▶ WORK REQUIRED:
Extract the first line of the entries below and every line after it up to the one containing "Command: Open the", both kept. Pictures are excluded.

Records of robot episodes:
# # # # #
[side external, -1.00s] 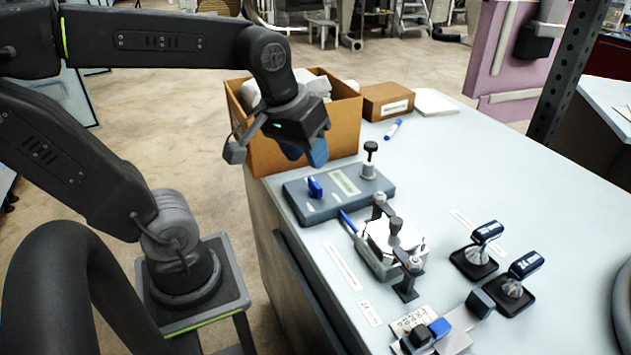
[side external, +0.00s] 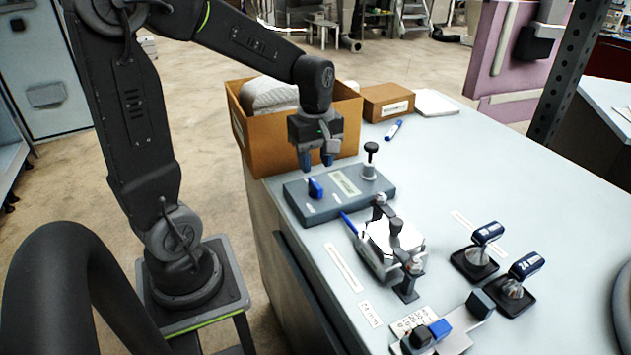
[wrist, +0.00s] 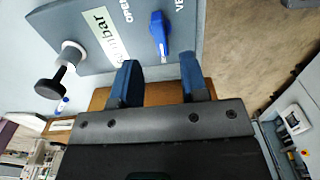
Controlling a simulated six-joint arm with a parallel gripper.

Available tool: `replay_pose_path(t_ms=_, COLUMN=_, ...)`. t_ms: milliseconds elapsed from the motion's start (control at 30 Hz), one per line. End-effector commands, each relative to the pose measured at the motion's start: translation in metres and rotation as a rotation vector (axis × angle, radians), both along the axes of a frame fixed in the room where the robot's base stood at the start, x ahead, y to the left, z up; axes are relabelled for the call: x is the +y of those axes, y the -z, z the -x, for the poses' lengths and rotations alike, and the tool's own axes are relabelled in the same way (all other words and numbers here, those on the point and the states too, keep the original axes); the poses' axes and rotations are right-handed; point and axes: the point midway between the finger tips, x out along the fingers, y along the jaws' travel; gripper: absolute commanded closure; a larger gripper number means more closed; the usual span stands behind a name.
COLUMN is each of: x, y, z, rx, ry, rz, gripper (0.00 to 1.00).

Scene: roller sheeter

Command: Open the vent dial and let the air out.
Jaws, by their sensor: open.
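The vent dial (side external: 316,188) is a blue knob on the left of a flat grey box (side external: 350,200) on the bench. In the wrist view the dial (wrist: 158,36) sits beside printed lettering reading "OPEN" and a partly cut-off "VE". My gripper (side external: 317,163) points down just above and behind the dial. Its two blue fingers are apart with nothing between them. In the wrist view the dial lies ahead of the gap between the fingertips (wrist: 159,68), not touching them.
A black-topped plunger knob (side external: 371,160) stands on the box's far right corner. An open cardboard box (side external: 252,135) is close behind my gripper. A clamp fixture (side external: 390,250) and two blue-handled levers (side external: 488,232) stand to the right.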

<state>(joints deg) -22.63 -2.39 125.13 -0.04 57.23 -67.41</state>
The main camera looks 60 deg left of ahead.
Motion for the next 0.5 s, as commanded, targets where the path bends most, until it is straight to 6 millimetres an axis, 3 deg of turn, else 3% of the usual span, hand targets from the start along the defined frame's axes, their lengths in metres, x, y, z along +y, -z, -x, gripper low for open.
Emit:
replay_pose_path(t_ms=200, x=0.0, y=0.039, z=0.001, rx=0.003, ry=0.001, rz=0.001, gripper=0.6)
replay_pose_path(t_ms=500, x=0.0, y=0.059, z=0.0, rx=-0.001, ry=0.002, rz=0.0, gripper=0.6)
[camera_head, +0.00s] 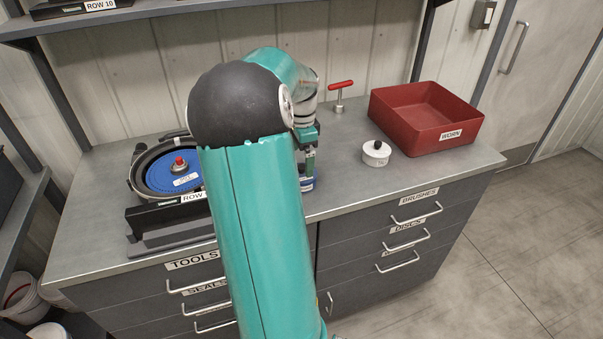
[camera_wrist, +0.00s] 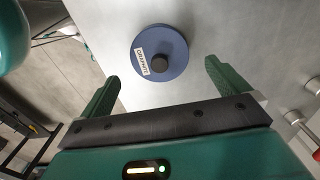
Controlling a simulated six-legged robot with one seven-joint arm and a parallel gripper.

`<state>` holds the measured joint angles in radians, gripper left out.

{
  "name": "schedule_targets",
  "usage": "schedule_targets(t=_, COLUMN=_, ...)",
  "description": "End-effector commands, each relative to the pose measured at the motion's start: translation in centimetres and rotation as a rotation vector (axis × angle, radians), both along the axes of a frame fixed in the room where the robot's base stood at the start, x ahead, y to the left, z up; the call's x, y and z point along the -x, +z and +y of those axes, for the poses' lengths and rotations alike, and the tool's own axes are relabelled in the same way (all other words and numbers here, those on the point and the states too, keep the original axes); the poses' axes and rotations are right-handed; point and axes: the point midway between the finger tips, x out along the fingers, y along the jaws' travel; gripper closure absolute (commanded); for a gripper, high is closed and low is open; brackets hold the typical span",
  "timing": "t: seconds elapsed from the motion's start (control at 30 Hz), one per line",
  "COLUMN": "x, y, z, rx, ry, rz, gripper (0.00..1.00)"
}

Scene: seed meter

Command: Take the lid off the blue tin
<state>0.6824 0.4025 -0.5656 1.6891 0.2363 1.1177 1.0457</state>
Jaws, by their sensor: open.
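The blue tin (camera_wrist: 174,38) shows from above in the wrist view, with its lid on. The round blue lid has a black knob (camera_wrist: 160,63) and a white label on its left part. In the head view the tin (camera_head: 307,184) is mostly hidden behind my arm; only a bit of its blue and white side shows. My gripper (camera_wrist: 161,78) is open and empty, its two green fingers apart. In the wrist view the knob lies between the fingertips' directions, a little beyond them. In the head view the gripper (camera_head: 309,163) is just above the tin.
A white pot (camera_head: 376,155) with a black knob and a red open bin (camera_head: 425,130) stand to the right. A red T-handle tool (camera_head: 340,97) stands behind. A seed meter with a blue disc (camera_head: 165,172) is on the left. The bench front right is clear.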

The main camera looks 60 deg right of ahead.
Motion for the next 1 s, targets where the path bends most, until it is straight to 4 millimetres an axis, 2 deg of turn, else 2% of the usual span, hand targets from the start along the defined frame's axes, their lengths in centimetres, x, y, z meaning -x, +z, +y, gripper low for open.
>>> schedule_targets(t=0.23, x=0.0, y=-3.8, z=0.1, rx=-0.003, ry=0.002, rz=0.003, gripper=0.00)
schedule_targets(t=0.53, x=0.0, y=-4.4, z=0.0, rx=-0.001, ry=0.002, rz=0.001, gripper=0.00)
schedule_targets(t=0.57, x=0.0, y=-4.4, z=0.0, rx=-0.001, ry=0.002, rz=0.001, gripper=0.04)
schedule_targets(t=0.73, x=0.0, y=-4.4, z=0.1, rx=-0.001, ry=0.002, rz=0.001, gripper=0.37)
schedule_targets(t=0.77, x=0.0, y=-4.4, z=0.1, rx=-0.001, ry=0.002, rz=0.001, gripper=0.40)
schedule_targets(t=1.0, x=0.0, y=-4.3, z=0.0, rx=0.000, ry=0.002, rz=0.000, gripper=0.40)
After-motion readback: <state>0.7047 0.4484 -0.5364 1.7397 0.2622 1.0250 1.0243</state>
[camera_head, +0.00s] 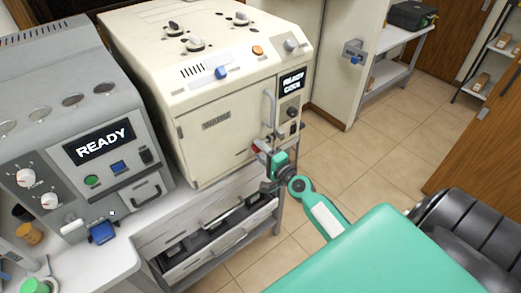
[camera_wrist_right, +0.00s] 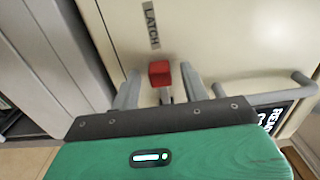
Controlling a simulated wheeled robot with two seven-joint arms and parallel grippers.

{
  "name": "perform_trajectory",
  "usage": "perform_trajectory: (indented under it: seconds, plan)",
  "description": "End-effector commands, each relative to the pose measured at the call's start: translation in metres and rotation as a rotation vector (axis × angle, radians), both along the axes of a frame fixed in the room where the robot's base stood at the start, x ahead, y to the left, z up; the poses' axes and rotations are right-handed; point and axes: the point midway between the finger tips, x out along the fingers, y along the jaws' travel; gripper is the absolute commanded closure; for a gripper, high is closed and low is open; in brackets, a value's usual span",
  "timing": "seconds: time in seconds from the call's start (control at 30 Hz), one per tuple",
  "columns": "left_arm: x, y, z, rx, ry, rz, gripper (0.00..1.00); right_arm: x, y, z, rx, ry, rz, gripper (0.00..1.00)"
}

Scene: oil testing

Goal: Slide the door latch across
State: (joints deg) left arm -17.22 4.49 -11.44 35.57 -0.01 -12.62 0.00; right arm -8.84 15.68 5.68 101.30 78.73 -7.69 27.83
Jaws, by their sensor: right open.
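The door latch has a red knob (camera_wrist_right: 160,73) on a grey stem, below a "LATCH" label (camera_wrist_right: 152,25) on the cream door in the right wrist view. In the head view the red latch knob (camera_head: 258,147) is at the door's lower right, partly hidden by my gripper. My right gripper (camera_head: 267,148) is at the latch. In the wrist view its two fingers are open, one on each side of the red knob, with visible gaps. The door (camera_head: 218,135) of the cream machine looks closed. My left gripper is not in view.
A vertical door handle (camera_head: 270,108) stands out close above my right gripper. A "READY" display (camera_head: 291,82) and dark knobs sit right of it. A grey machine (camera_head: 100,150) stands at left. Open drawers (camera_head: 215,222) are below. Floor (camera_head: 370,150) to the right is clear.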

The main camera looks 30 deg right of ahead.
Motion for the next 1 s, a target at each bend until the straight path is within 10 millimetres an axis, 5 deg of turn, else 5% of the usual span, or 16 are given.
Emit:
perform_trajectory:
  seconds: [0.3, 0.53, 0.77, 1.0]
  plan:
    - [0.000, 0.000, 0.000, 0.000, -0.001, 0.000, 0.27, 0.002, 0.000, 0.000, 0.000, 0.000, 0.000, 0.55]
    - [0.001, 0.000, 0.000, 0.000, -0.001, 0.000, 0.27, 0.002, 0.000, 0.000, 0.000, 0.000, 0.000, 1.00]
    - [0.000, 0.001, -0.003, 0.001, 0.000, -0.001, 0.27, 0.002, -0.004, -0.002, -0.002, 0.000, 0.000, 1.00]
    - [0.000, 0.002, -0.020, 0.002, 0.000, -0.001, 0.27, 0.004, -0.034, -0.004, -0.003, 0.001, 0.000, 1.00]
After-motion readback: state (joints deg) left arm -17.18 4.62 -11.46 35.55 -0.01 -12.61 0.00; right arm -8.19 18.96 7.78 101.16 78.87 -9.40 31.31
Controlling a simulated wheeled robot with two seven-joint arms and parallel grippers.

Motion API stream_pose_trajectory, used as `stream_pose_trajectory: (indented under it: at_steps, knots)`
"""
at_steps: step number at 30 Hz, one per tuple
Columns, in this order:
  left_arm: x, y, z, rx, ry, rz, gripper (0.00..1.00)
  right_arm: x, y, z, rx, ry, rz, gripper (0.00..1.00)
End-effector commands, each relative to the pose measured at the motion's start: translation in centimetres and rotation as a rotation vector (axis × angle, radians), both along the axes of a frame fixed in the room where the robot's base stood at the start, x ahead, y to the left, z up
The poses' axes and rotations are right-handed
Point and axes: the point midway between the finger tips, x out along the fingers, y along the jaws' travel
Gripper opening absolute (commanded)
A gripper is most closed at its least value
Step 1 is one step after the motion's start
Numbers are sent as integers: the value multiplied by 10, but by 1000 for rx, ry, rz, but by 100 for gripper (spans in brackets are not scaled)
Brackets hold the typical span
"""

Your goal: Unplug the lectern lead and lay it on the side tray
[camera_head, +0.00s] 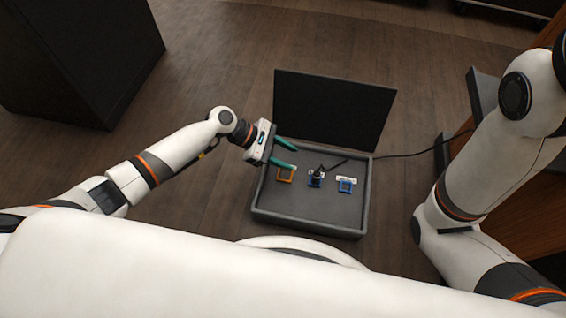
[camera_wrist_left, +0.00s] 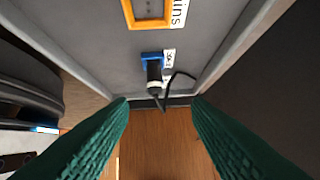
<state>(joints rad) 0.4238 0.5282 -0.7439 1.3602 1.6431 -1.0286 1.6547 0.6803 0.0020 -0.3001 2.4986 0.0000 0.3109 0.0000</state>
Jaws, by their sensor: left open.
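A black plug (camera_head: 317,172) stands in the middle blue-framed socket (camera_head: 315,183) of a grey box. Its black lead (camera_head: 400,156) runs right, over the box edge. The plug (camera_wrist_left: 154,78) and curled lead (camera_wrist_left: 185,73) also show in the left wrist view. It is the only lead I see; its label is too small to read. My left gripper (camera_head: 285,153), with green fingers, is open and empty above the box's left part. In the left wrist view the plug is ahead, between and beyond the fingertips (camera_wrist_left: 158,102). My right gripper is out of view. I cannot identify the side tray for certain.
The box (camera_head: 300,220) has a raised black lid (camera_head: 333,108) at its back. An orange-framed socket (camera_head: 285,175) and another blue-framed socket (camera_head: 346,186) flank the plug, both empty. A grey ledge (camera_head: 484,92) at right is partly behind my right arm. A black cabinet (camera_head: 80,55) stands left.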

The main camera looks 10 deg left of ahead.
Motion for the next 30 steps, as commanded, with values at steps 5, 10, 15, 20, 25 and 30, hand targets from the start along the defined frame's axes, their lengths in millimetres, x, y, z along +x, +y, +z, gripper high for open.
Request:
# # # # #
▶ OUTPUT OF THE TASK:
[side external, -1.00s] 
[side external, +0.00s] 
[wrist, +0.00s] 
Controlling a simulated six-joint arm with a parallel gripper.

Available tool: `replay_pose_path(t_ms=_, COLUMN=_, ...)`. t_ms: milliseconds elapsed from the motion's start (control at 30 Hz), one per line. End-effector commands, each relative to the pose measured at the motion's start: translation in metres and rotation as a rotation vector (axis × angle, radians), both along the axes of a frame fixed in the room where the robot's base stood at the start, x ahead, y to the left, z up; axes are relabelled for the call: x is the +y of those axes, y the -z, z the -x, for the poses' lengths and rotations alike, and the tool's own axes are relabelled in the same way (all other words and numbers here, those on the point and the states too, keep the original axes); the poses' axes and rotations are right-handed; point and axes: the point midway between the finger tips, x out along the fingers, y along the jaws' travel; gripper: absolute commanded closure; a larger gripper number means more closed; the usual span stands behind a name.
COLUMN is each of: x, y, z, rx, ry, rz, gripper (0.00 to 1.00).

Scene: roller sheeter

Command: Open the vent dial and let the air out.

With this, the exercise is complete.